Najwięksi producenci Zatoki Perskiej zabiegać o równe rozłożenie ciężarów. Skutkiem tych zabiegów będzie to, że oddolna presja cenowa wystąpi z początkiem 2015 r. Od połowy czerwca 2014 r. ropa staniała o 29 proc.
Analitycy banku zauważają, że od początku 2011 r. najwięksi producenci Zatoki Perskiej: Arabia Saudyjska, Kuwejt i Zjednoczone Emiraty Arabskie zwiększyły łącznie produkcję o 2,38 mln baryłek dziennie.
Wycofanie tej produkcji z rynku oznaczałoby dla nich zmniejszenie tempa PKB, zwłaszcza w przypadku Arabii Saudyjskiej i większą presję na finanse publiczne. Z tego powodu JP Morgan sądzi, że obniżenie limitów produkcji zostanie opóźnione do czasu aż zostanie skoordynowane na szczeblu kartelu.
Opóźnienie cięć produkcji - zdaniem analityków - podyktowane jest "dążeniem do wywarcia presji na innych członków OPEC-u, by wzięli na siebie część kosztów dostosowawczych".
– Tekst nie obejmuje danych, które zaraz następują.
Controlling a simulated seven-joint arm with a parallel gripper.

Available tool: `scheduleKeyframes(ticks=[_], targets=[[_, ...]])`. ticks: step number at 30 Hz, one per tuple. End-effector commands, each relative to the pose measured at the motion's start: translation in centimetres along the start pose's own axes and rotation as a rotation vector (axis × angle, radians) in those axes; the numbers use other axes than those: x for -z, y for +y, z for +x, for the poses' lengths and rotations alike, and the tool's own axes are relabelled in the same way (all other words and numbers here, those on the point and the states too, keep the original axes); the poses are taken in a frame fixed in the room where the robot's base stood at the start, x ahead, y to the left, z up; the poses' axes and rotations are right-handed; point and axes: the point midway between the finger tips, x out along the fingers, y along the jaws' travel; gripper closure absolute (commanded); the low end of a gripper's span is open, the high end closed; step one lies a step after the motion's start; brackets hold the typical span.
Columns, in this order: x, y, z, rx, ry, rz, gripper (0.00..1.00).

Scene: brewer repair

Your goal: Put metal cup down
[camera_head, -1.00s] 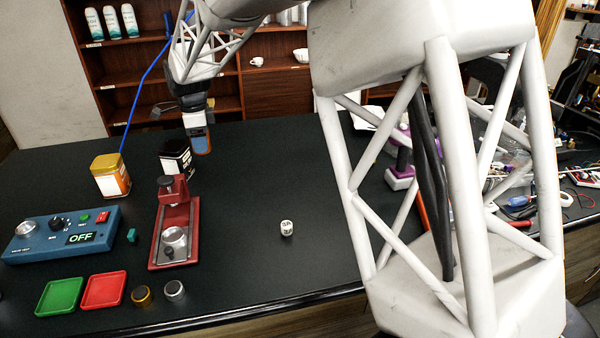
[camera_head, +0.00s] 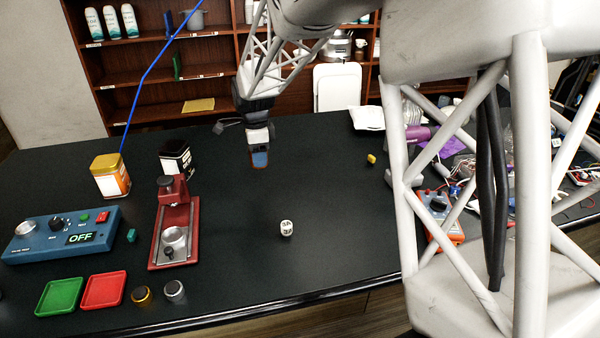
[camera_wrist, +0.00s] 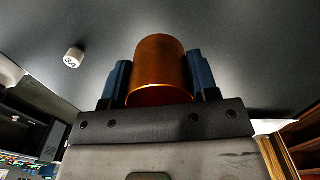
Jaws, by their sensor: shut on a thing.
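The metal cup (camera_wrist: 158,68) is a copper-orange cylinder in the wrist view. It sits between the two blue fingers of my gripper (camera_wrist: 159,76), which is shut on it. In the head view my gripper (camera_head: 259,160) points down over the back middle of the dark table (camera_head: 330,190). The blue finger hides most of the cup there, and I cannot tell whether the cup touches the table.
The red press (camera_head: 174,225), blue control box (camera_head: 62,234), orange tin (camera_head: 110,176) and dark tin (camera_head: 177,156) are to the left. The table around my gripper is clear.

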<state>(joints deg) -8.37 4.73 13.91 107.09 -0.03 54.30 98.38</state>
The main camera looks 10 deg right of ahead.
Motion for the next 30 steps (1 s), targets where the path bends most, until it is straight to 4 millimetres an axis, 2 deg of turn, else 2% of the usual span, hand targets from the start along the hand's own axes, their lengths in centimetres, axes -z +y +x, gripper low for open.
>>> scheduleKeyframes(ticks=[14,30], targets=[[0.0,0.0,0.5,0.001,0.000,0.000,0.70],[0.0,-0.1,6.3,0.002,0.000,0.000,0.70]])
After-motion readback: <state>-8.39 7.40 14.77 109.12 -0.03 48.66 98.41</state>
Według nich trzy kraje Zatoki Perskiej, dzięki fiskalnym nadwyżkom i niskim wskaźnikom długu do PKB mogą przetrzymać dłuższy okres niskich cen i zaspokajać swoje potrzeby finansowe przy niższej cenie baryłki ropy, ale ich wydatki publiczne rosną i są nieelastyczne.